We Unitarian Universalists have good reason to be anti-Christian: from our beginnings we got called heretics by other Christians, and a hundred years ago we got kicked out of various Christian clubs like the National Council of Churches, and in the middle of the twentieth century the Neo-Orthodox dismissed us. Even today, a scholar like Gary Dorrien can’t quite keep the scorn out of his authorial voice when he writes about nineteenth century Unitarians in his histories. So we got in the habit of thinking: Hey, if the Christians don’t want us in their club, why should we want anything to do with Christianity?

Yet though we have grown into something that is no longer a Christian denomination but something else (we’re not quite sure what), we still carry grew out of the fertile ground of the Radical Reformation, and of the English free church movement, and of American freethinking Christians. The roots of our commitment to social justice, the roots of our use of reason in religion, the roots of our belief that love is the most powerful force in the universe, all go back to that fertile ground.

Thus I have been pleased to see what I believe is a growing respect both for our Christian past, and for those among us who still claim the name “Christian.” Maybe we have gotten so far from Christianity, maybe we are so obviously no longer a Christian sect, that we can relax a little bit.

5. We have definitely made some real progress in preventing clergy sexual misconduct this year. Most of this progress has been made by the UU Ministers Association (UUMA), which is remarkable in of itself: ministers have generally been woefully bad at policing themselves when it comes to sexual misconduct.

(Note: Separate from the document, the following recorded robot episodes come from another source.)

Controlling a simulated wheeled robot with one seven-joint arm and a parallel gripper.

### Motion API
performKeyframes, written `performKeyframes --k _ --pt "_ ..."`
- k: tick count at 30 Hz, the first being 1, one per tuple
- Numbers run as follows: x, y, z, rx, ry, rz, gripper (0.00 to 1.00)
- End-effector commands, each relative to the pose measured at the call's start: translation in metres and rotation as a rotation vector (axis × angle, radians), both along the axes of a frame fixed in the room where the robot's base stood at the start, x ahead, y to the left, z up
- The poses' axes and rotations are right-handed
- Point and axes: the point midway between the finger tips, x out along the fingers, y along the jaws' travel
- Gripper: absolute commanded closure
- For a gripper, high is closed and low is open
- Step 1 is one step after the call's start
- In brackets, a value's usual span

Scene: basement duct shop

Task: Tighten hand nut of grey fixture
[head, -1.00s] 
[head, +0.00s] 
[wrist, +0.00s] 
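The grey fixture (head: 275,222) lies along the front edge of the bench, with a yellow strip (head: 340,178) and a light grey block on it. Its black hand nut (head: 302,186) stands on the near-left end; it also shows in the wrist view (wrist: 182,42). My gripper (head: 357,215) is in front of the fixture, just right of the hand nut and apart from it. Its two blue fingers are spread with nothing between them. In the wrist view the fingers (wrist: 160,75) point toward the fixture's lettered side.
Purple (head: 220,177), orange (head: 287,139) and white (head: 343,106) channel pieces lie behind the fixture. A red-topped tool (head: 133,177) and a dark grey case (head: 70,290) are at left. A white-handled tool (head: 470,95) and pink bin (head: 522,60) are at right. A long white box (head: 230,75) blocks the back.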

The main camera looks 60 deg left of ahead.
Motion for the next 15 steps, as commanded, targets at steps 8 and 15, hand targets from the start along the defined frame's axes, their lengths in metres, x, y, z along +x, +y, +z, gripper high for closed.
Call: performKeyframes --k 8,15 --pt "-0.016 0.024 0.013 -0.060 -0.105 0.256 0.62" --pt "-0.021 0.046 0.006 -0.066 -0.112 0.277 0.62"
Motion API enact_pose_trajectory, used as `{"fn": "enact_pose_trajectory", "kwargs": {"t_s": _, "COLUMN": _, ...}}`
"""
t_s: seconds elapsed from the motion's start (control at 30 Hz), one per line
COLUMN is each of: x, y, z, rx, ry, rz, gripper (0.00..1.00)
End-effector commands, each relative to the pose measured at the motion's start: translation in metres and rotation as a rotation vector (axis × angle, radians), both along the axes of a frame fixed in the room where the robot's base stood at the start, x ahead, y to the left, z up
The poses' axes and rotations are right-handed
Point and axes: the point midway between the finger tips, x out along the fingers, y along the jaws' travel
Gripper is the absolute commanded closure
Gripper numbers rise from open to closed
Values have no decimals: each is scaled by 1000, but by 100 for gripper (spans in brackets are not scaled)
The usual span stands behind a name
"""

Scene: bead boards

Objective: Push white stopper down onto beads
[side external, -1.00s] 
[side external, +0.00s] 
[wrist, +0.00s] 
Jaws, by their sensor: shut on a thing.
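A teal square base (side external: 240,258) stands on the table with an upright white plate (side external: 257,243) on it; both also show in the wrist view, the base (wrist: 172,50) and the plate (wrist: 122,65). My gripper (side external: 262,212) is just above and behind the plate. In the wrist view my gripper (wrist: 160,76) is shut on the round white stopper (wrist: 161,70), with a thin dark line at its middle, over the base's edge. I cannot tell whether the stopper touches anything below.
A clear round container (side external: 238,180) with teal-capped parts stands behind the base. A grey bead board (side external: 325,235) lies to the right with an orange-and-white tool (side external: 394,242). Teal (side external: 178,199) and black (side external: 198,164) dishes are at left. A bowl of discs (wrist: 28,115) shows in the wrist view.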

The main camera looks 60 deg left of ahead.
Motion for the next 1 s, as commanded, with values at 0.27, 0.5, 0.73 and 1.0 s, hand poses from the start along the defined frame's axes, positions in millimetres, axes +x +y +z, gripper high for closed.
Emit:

But the UUMA has begun to make some real progress.

In one example of progress, Rev. Deborah Pope-Lance was invited to give this year’s Berry Street Lecture, she spoke on clergy sexual misconduct, and hundreds of ministers sat and listened to her in rapt silence. Mind you, Deborah has been speaking out for years on the evils of clergy sexual misconduct, but it has too often seemed as though other ministers were not particularly willing to listen to her — what was remarkable was seeing so many ministers watching with apparent approval and interest.

In another example of progress, the members of the UUMA voted in June to approve a new amendment to the professional guidelines — but there was a sense that even the new amendment wasn’t strong enough, and so a committee has already drafted a new, stricter, amendment. One could be cynical and say that by telling clergy that they can’t have sexual contact with anyone they serve in their ministries, the UUMA is merely catching up with what is already the law in 27 states in the U.S. But I’m not cynical, because it would be very easy to ignore those state laws; and besides, my impressions is that the new amendment will be even stricter than those state laws.

Obviously, there is still lots of work to be done. I would love it if the Unitarian Universalist Association didn’t take quite such mushy stands on clergy sexual misconduct. I would love it if some of the Unitarian Universalists who work on legislative action would start actively pushing for laws against clergy having sex with congregants in the 23 states without such laws. But after years of very little progress in this area, I’ll take what I can get.

6 thoughts on “Top ten best things about liberal religion in 2011, pt. 5”

  1. I’ve noticed a kind of Unitarian Universalist estranged from an rigid Christian unbringing, and that person than oddly seeks to impose their version of Christian UUism. They argue with an Evangelical strawman rather than acknowledge some of us raised non-Christian, secular, or very weakly Christian. I used to see this years ago with former Catholics (Chicago of course) and a UU Minister told me they were taking out their authority issues with the Pope on him. We wished they had parked their issues at the door. Now it seems to be ex-Evangelicals quite unaware on can be a UU and not an es-Evangelical or burdened with the angst of their Childhoods, and in no need of their revised version of Christianity.

  2. Re: misconduct. I gather you mean of the legal and adult, but some how unethical sort. I’d be curious what these new UU rules are and if they’re grounded in pragmatism (I think so.)

    As far as I can tell, despite Owl, we have no sexual ethics, or even talk sexual ethics, other than what’s practical (which isn’t bad really). We have a belief one needs to be a full human being in some sense, but can fall apart: is my urge to spend money on model railroading part of fufilling my orientation as a Model Railroader, or an urge to be self controlled. I don’t think we UU’s handle talking about urges very well; although in practice we do ok. We’re practical sorts.

  3. RE No. 6: Any sense, Dan, as to how — or if — the tensions and mutual feelings of being marginalized are or are not diminishing between **some** of those open to theistic language / opposed to anti-Christian bias (admittedly, 2 separate groups, only partially overlapping) versus **some** among the humanists/atheists/agnostics who bridle at theistic language?

  4. Theistic language doesn’t bother me. It’s after all, a human thing. I get more bothered by having WWJD arguments tossed at me repeatedly. It’s the Jim Wallisism…

  5. DairyStateDad — Those tensions and feelings of marginalization still seem to be there, and seem especially prevalent among Baby Boomers and older generations. And there are always going to be wounded people who have good reasons for being angry at all kinds of language. What I think I’m seeing (or hope I’m seeing) is a more relaxed attitude among the non-wounded people. As I say, maybe it’s now so obvious that we aren’t a Christian sect that we can relax a little bit.

    Bill — Re: Jim Wallis — The best response to arguments based on Wallis may be: Eh, he’s so 1990s.